##### Records for the exercise

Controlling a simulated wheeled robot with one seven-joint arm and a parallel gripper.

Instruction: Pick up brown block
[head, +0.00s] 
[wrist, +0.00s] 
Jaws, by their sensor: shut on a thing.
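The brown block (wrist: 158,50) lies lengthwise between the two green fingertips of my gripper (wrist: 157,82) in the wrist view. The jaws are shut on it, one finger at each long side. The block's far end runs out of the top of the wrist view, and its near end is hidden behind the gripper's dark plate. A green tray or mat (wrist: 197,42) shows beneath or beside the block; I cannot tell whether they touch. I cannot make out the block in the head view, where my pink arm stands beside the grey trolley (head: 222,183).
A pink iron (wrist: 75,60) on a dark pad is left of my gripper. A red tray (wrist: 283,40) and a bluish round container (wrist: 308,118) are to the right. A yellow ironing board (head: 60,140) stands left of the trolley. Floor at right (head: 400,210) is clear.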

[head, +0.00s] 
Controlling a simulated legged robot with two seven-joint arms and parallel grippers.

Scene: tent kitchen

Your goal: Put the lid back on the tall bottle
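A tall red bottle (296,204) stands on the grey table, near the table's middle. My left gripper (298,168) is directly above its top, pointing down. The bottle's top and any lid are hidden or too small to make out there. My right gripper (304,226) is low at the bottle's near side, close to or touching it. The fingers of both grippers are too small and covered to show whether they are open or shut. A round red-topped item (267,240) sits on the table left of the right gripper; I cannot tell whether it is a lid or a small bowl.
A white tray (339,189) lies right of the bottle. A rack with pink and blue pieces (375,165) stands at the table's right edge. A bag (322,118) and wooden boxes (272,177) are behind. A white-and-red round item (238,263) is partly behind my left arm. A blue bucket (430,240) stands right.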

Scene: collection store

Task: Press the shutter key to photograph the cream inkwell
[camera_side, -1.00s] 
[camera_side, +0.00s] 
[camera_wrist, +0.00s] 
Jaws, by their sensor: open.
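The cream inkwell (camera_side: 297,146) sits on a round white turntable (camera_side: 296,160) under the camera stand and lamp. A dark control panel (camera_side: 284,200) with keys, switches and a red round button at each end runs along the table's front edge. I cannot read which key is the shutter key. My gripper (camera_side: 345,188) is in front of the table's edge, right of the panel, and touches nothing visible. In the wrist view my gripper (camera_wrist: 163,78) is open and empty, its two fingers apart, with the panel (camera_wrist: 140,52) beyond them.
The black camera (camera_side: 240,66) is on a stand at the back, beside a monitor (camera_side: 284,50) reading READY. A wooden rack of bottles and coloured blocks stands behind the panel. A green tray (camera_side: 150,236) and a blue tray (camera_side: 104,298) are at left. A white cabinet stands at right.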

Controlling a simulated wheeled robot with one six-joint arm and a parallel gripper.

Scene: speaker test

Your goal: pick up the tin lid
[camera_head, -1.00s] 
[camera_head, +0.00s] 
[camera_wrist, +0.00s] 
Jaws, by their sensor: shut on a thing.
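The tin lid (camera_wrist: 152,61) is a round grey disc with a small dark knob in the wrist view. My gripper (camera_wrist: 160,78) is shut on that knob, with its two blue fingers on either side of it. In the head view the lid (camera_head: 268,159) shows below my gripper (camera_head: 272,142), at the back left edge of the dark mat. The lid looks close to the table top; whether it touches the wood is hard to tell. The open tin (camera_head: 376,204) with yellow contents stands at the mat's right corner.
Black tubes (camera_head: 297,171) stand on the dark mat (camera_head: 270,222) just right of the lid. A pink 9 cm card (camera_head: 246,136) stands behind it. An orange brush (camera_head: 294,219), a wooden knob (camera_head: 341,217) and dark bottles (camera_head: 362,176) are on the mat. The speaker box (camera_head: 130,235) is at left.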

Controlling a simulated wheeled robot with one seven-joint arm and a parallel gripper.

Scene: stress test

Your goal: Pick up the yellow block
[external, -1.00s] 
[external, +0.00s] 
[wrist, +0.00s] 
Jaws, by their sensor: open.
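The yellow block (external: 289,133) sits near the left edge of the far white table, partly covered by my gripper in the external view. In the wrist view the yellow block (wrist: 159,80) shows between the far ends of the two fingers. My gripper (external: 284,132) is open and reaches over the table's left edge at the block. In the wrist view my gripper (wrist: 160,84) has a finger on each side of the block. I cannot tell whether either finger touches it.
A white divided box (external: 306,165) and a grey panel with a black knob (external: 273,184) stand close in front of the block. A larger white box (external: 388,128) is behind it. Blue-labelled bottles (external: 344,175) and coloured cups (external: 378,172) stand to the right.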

##########

Work to be completed: Read through the data and copy every line where "Scene" shows up.

Written solution:
Scene: tent kitchen
Scene: collection store
Scene: speaker test
Scene: stress test

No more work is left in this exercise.